Exercise objective =>
Across the entries below, how many lines contain the word "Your"? Give the number alone.

Available records =>
╭──

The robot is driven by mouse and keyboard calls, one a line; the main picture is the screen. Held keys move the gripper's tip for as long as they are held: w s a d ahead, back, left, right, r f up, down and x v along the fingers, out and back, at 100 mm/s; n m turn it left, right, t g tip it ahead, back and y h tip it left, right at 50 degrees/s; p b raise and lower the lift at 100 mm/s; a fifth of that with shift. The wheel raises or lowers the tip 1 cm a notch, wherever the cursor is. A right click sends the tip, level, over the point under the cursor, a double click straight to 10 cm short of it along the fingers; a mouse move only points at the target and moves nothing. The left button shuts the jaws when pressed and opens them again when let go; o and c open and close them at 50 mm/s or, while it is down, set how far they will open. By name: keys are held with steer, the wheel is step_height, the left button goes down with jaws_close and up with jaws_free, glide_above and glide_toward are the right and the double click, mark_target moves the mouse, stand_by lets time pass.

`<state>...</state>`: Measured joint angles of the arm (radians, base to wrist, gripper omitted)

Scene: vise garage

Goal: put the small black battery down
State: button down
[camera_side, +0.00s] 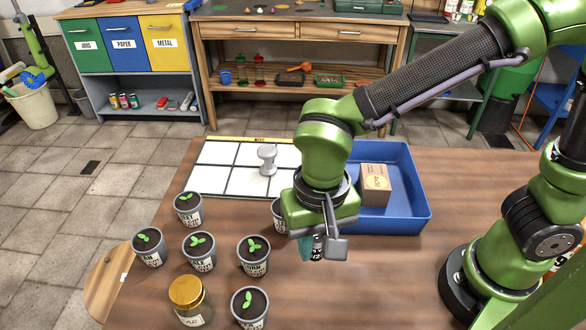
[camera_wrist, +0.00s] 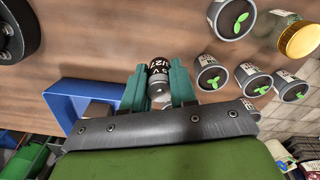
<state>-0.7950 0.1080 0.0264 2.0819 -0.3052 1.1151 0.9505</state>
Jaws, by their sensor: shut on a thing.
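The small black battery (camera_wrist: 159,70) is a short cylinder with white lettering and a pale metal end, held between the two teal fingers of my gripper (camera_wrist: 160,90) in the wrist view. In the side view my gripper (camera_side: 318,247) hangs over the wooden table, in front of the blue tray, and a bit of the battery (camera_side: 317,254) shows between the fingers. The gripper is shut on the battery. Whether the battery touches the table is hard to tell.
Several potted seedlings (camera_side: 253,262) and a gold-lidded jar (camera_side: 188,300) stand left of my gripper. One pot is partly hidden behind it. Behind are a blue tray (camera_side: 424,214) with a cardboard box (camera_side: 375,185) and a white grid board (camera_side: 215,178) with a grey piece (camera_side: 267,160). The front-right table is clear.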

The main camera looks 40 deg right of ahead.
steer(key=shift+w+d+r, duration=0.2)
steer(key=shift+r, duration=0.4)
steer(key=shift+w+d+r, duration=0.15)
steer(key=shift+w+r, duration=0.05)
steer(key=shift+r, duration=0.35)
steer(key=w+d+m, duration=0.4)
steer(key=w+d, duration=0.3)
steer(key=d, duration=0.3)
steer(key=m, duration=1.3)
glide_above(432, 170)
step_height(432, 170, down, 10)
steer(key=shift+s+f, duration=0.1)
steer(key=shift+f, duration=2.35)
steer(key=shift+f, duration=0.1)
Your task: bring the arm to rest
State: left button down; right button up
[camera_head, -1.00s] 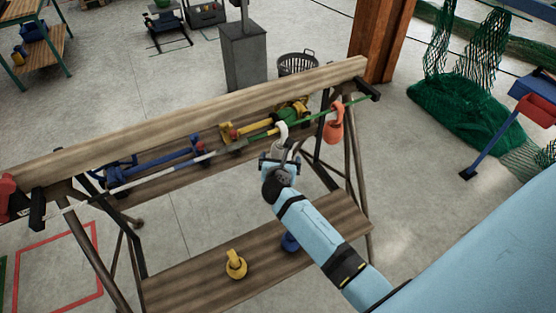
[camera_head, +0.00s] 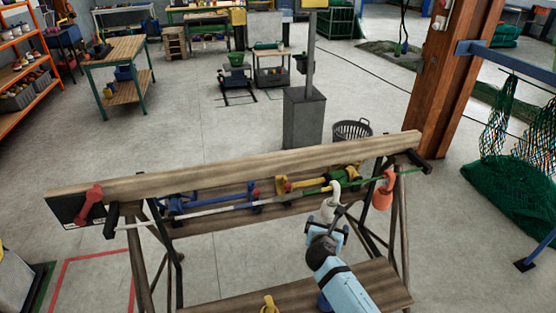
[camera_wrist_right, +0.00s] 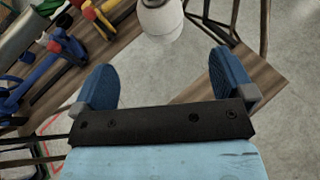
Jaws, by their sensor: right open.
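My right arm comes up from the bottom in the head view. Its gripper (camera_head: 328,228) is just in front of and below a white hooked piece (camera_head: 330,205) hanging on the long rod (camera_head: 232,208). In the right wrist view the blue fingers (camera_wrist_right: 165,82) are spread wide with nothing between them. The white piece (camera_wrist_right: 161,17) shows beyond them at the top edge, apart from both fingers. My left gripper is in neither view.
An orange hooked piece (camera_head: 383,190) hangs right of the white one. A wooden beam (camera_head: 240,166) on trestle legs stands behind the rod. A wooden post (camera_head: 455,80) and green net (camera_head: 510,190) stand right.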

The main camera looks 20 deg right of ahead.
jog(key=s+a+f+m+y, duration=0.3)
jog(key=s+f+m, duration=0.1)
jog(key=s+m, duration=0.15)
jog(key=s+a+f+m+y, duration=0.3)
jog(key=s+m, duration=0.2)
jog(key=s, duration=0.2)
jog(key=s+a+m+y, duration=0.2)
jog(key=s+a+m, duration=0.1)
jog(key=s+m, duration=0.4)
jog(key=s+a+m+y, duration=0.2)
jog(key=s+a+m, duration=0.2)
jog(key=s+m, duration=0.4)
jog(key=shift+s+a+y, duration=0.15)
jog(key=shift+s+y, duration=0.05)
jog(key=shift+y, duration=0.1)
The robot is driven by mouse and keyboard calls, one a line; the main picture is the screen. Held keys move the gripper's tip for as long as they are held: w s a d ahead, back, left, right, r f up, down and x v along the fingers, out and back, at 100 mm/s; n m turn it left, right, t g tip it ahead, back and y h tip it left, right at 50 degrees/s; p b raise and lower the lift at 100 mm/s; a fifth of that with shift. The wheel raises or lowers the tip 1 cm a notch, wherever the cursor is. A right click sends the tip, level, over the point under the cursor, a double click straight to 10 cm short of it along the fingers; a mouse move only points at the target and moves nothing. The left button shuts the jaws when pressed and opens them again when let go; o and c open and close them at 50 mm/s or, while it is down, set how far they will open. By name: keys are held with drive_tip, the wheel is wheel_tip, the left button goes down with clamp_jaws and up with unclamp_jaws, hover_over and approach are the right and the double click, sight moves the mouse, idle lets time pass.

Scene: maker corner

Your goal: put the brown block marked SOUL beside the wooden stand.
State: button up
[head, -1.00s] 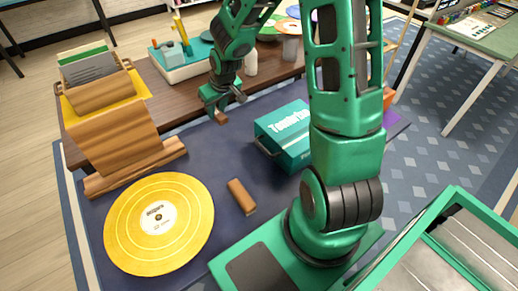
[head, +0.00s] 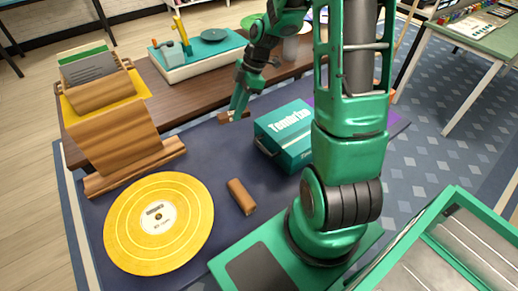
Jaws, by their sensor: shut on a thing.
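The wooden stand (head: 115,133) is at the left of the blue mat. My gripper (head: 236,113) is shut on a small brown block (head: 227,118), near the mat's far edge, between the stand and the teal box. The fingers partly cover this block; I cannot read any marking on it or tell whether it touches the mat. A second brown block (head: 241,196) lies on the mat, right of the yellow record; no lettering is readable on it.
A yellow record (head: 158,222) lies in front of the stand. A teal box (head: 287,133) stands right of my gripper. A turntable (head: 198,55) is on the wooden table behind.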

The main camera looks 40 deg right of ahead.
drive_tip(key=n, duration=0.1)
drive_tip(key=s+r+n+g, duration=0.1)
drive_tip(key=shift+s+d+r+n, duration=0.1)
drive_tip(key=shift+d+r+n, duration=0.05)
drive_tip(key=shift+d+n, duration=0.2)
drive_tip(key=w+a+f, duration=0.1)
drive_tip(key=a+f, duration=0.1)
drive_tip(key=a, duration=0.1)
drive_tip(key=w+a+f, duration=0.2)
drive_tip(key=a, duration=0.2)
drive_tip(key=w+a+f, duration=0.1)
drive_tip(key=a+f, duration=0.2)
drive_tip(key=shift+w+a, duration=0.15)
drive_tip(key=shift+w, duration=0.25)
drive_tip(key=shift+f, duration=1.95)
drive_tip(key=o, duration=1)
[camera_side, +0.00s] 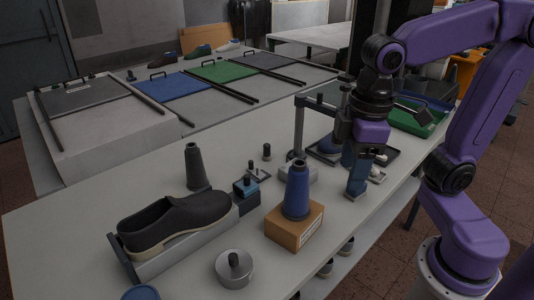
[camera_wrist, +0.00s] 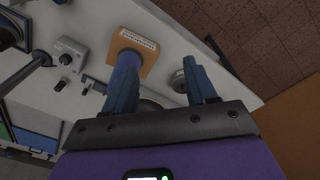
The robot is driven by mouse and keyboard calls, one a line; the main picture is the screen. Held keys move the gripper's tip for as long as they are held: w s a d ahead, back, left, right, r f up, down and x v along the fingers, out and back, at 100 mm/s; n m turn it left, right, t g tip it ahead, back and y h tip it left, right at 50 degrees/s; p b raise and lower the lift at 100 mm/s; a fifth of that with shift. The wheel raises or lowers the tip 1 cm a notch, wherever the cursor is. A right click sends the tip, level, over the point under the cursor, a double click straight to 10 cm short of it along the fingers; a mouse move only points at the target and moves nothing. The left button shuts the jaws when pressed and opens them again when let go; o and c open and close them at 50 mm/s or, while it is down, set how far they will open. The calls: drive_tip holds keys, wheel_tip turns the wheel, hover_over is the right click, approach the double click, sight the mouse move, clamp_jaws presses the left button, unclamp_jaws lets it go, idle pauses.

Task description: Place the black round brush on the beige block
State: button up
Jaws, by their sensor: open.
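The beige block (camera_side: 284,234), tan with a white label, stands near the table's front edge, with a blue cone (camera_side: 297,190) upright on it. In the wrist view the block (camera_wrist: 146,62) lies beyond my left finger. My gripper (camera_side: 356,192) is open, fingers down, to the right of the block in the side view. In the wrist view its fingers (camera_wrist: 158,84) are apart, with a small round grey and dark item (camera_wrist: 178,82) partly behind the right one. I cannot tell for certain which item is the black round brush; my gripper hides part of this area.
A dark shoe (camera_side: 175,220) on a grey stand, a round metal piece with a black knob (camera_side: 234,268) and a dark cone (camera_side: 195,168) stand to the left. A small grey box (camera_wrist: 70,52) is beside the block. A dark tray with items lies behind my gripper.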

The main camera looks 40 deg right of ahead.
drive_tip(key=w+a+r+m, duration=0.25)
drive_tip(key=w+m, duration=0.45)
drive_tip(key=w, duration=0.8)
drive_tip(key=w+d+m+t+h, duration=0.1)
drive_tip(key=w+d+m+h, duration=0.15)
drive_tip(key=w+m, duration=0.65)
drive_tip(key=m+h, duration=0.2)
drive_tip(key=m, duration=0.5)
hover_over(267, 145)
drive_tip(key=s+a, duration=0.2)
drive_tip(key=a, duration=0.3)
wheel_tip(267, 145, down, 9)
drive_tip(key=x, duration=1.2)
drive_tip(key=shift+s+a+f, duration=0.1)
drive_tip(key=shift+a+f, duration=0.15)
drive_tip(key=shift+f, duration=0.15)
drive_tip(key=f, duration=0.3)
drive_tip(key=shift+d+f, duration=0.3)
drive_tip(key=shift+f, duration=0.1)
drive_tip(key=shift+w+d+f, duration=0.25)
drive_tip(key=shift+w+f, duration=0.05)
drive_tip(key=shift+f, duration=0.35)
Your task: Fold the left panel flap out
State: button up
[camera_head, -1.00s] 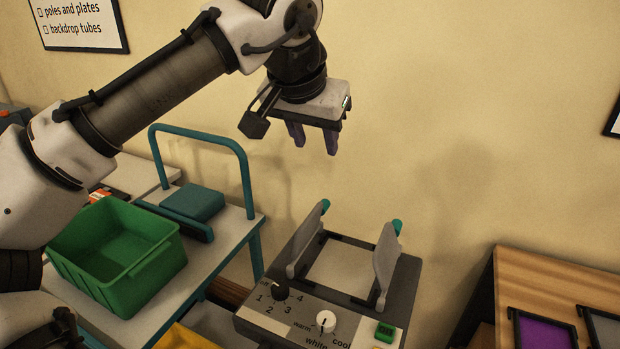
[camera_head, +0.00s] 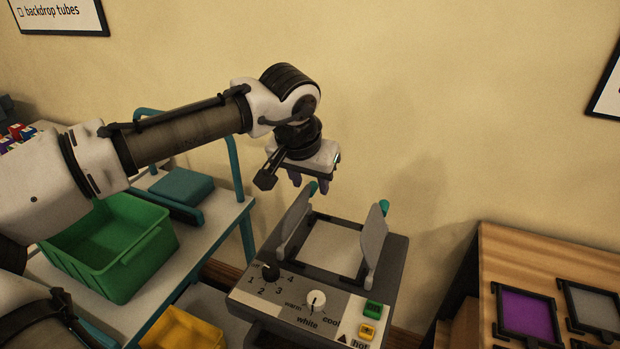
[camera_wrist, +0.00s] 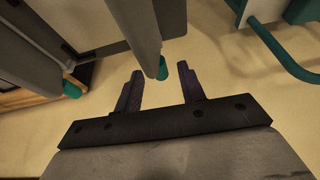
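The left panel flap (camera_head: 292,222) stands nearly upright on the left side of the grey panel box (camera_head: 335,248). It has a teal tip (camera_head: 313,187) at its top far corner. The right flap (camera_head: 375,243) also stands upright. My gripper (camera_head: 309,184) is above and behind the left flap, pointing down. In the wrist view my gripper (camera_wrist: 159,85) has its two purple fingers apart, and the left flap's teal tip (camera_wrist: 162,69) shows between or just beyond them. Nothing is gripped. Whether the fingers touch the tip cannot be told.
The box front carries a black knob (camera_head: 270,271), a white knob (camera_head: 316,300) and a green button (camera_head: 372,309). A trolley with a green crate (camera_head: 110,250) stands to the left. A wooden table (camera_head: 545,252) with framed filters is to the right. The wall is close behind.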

╰──

Response to this exercise =>
3